Aim of the exercise -
Extract, exactly as written, the line that contains "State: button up" and all lines after it through the end of the records. Omit pictures.

Stored records -
[BEGIN]

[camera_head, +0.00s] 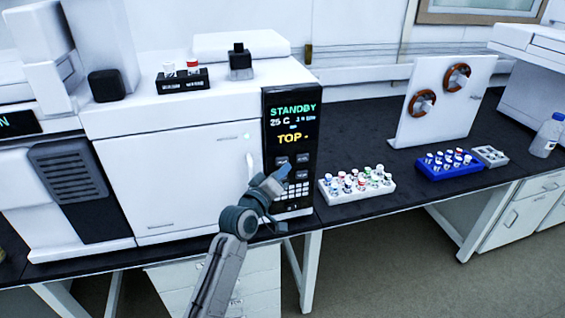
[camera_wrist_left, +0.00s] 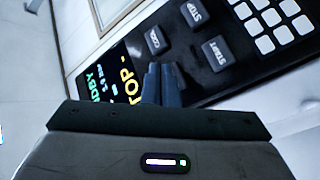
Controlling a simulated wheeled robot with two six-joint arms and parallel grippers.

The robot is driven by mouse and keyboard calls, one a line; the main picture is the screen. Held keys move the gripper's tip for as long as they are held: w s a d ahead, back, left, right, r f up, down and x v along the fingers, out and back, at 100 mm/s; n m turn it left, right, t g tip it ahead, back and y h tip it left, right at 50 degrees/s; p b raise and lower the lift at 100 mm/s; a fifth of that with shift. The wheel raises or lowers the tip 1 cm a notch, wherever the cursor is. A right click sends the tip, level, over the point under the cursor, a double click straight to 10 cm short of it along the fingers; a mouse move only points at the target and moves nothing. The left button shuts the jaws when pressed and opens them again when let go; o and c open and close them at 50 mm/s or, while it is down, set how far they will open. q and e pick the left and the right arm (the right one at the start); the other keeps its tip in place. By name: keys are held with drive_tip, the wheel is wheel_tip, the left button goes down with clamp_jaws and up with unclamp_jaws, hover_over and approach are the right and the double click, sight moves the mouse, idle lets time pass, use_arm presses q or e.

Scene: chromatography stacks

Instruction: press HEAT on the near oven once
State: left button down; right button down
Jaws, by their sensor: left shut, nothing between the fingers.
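The near oven (camera_head: 175,175) is a white box with a black control panel on its right side. Its display (camera_head: 292,120) reads STANDBY, 25 C and TOP. Below are grey buttons and a white keypad (camera_head: 292,191). In the left wrist view I see a STOP button (camera_wrist_left: 196,12), a START button (camera_wrist_left: 217,54) and another grey button (camera_wrist_left: 155,40) whose label is hard to read. My left gripper (camera_head: 283,172) is shut and empty, its tips in front of the button area. In the left wrist view the fingers (camera_wrist_left: 161,80) cover part of the panel; no HEAT label is readable. Contact cannot be told.
To the right are a white vial rack (camera_head: 357,193), a blue vial rack (camera_head: 450,170) and a white upright board (camera_head: 440,115). Dark bench top (camera_head: 350,145) lies free between them.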

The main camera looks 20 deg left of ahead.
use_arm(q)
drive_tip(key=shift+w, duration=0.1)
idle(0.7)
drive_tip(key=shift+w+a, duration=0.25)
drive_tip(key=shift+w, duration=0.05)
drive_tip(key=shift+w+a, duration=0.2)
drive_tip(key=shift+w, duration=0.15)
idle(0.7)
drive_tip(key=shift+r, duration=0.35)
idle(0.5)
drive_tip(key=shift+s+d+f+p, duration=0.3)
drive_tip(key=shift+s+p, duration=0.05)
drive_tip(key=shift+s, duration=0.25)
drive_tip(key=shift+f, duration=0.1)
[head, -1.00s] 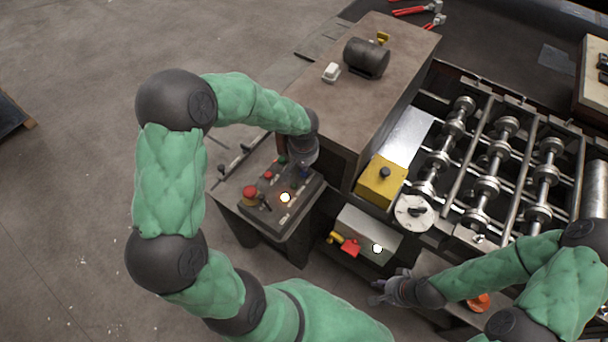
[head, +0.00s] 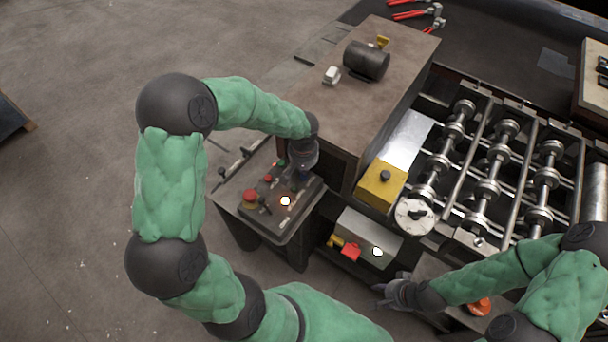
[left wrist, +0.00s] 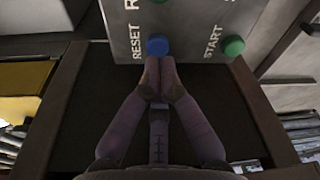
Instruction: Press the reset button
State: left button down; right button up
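The control panel (head: 262,216) stands left of the machine in the head view. In the left wrist view, the blue button (left wrist: 157,46) beside the word RESET is on the grey panel face (left wrist: 185,22). A green START button (left wrist: 233,45) sits to its right. My left gripper (left wrist: 158,66) is shut and empty, its fingertips at the lower edge of the blue button; I cannot tell if they touch it. In the head view my left gripper (head: 298,176) is over the panel's upper right part and hides the blue button. My right gripper (head: 379,291) is open and empty, away from the panel.
The panel also carries a red button (head: 250,195) and a lit light (head: 286,201). A brown cabinet (head: 330,110) stands close behind. A yellow box (head: 381,185) and roller machine (head: 486,170) are to the right.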

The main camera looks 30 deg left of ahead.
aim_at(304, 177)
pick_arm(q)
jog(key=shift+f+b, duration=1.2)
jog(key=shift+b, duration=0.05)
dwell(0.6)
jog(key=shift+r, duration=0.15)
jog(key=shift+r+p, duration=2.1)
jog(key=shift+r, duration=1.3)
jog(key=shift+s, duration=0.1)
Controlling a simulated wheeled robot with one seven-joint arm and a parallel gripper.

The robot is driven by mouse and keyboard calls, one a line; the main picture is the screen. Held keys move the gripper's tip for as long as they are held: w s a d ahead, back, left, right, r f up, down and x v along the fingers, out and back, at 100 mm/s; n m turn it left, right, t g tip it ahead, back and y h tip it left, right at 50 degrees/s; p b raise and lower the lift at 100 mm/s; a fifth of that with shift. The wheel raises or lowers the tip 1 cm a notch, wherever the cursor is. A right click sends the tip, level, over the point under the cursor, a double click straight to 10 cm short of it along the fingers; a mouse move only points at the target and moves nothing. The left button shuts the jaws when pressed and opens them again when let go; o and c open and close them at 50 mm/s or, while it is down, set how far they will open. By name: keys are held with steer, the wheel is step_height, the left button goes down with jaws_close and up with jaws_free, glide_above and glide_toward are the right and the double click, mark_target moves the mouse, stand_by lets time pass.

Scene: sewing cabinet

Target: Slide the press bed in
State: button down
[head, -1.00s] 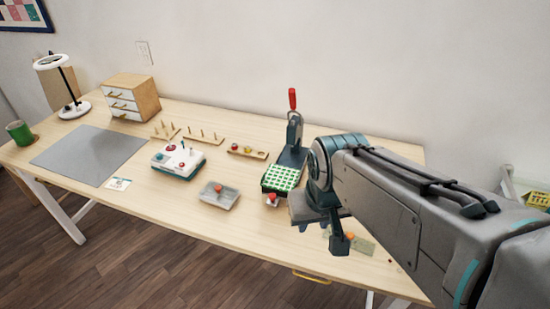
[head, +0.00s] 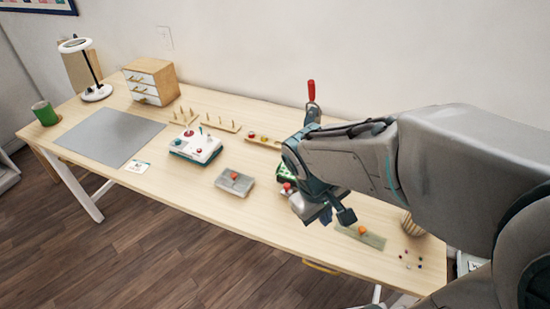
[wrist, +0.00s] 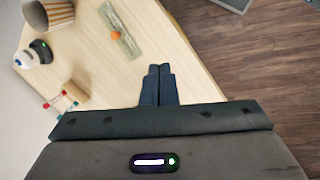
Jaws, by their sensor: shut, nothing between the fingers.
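The press stands near the back of the table, and its upright red lever handle (head: 311,90) shows above my arm. The press bed (head: 283,172) has a green top, with a red knob (head: 287,187) at its front end. My arm hides most of the bed and the press body, so how far the bed sticks out cannot be told. My gripper (head: 346,216) is to the right of the knob and nearer the table's front edge. In the wrist view its two fingers (wrist: 160,70) are together and empty, pointing at the tabletop. The press is not in the wrist view.
A grey block with an orange-red knob (head: 234,181) lies left of the press. A white-and-teal machine (head: 195,145) is farther left. A flat strip with an orange piece (head: 361,234) and a striped cup (wrist: 58,12) are to the right. Bare tabletop (head: 270,220) lies in front.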

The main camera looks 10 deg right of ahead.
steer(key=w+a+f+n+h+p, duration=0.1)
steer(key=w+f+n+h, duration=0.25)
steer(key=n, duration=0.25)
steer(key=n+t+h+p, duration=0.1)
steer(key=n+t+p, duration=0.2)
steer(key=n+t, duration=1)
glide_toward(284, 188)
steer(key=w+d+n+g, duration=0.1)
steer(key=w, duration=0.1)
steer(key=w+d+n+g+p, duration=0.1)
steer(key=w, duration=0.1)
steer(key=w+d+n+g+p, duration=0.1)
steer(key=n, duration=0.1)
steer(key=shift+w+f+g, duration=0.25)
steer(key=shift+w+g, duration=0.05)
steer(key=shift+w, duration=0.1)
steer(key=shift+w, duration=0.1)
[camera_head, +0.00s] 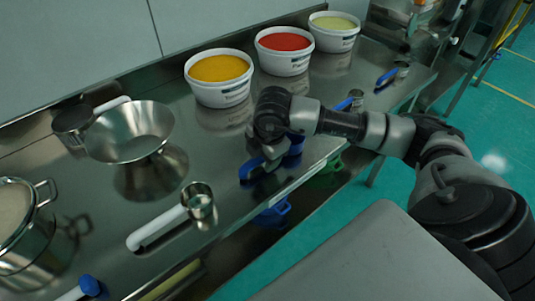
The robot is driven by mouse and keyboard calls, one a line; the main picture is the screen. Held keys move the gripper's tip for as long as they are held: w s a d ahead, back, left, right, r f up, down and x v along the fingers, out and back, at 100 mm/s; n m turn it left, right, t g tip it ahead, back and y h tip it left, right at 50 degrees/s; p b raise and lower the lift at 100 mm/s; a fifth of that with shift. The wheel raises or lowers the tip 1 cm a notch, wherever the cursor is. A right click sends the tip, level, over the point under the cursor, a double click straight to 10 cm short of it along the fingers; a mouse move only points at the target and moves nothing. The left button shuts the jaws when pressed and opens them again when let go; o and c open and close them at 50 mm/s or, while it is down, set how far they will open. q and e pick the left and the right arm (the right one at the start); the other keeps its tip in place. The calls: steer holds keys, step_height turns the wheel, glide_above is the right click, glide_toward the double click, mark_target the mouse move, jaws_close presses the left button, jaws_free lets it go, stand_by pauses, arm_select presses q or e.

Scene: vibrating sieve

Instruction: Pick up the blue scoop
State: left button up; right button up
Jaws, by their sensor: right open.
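A blue scoop (293,148) lies on the steel table near its front edge, partly hidden by my right gripper. One blue end shows to the right of the gripper and another blue part shows at its lower left. My right gripper (267,160) points down over the scoop with its jaws open. Whether the fingers touch the scoop cannot be told. My left gripper is not in view.
Tubs of yellow (222,93), red (284,62) and pale green (333,43) contents stand at the back. A steel bowl (130,140), a white-handled cup (199,203) and a pot (25,245) are left. Blue-handled cups (356,97) lie right.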

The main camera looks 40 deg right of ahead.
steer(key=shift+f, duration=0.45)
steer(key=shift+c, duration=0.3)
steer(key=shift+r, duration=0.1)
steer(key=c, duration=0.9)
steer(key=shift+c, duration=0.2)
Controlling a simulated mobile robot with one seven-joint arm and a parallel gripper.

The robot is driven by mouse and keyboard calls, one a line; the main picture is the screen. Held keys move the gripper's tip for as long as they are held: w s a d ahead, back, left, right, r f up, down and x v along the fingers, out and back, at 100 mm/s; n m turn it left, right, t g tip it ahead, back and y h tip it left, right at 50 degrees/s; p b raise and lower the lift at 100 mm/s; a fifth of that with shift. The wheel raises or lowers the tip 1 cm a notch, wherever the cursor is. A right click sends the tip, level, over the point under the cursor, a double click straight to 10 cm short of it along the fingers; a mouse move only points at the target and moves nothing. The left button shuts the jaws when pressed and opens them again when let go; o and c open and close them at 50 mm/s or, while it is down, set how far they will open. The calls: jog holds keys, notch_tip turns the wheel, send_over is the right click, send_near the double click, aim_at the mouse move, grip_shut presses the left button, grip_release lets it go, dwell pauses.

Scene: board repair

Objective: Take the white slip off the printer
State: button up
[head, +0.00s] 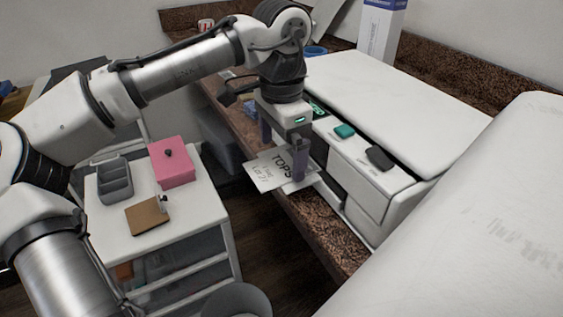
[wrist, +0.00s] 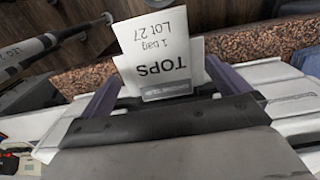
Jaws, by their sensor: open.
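The white slip (head: 268,172), printed "TOPS, 1 bag, Lot 27", sticks out over the counter edge at the front of the white printer (head: 405,95). My gripper (head: 284,158) points down over the slip, with one purple finger at either side of it. In the wrist view the slip (wrist: 160,50) shows upside down between the two spread fingers (wrist: 162,92), with gaps at its sides. The gripper is open. Where the slip meets the printer is partly hidden by the gripper.
A white cart (head: 205,212) at the left holds a grey divided organizer (head: 115,180), a pink box (head: 171,163) and a brown clipboard (head: 148,215). A green block (head: 344,131) and a black block (head: 379,157) sit on the printer's front. The brown counter edge (head: 320,235) runs below.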

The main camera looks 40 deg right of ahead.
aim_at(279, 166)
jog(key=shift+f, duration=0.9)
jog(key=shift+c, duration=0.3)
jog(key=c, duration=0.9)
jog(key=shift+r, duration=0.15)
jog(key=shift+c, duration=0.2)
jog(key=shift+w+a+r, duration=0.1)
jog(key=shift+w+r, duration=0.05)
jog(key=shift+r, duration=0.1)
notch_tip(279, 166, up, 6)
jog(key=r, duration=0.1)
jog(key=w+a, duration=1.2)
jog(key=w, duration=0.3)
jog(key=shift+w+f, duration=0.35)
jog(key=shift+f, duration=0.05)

[END]

Output -
State: button up
[head, +0.00s] 
[wrist, +0.00s] 
Jaws, by their sensor: open.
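The white slip (head: 268,172), printed "TOPS, 1 bag, Lot 27", sticks out over the counter edge at the front of the white printer (head: 405,95). My gripper (head: 284,158) points down over the slip, with one purple finger at either side of it. In the wrist view the slip (wrist: 160,50) shows upside down between the two spread fingers (wrist: 162,92), with gaps at its sides. The gripper is open. Where the slip meets the printer is partly hidden by the gripper.
A white cart (head: 205,212) at the left holds a grey divided organizer (head: 115,180), a pink box (head: 171,163) and a brown clipboard (head: 148,215). A green block (head: 344,131) and a black block (head: 379,157) sit on the printer's front. The brown counter edge (head: 320,235) runs below.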

The main camera looks 40 deg right of ahead.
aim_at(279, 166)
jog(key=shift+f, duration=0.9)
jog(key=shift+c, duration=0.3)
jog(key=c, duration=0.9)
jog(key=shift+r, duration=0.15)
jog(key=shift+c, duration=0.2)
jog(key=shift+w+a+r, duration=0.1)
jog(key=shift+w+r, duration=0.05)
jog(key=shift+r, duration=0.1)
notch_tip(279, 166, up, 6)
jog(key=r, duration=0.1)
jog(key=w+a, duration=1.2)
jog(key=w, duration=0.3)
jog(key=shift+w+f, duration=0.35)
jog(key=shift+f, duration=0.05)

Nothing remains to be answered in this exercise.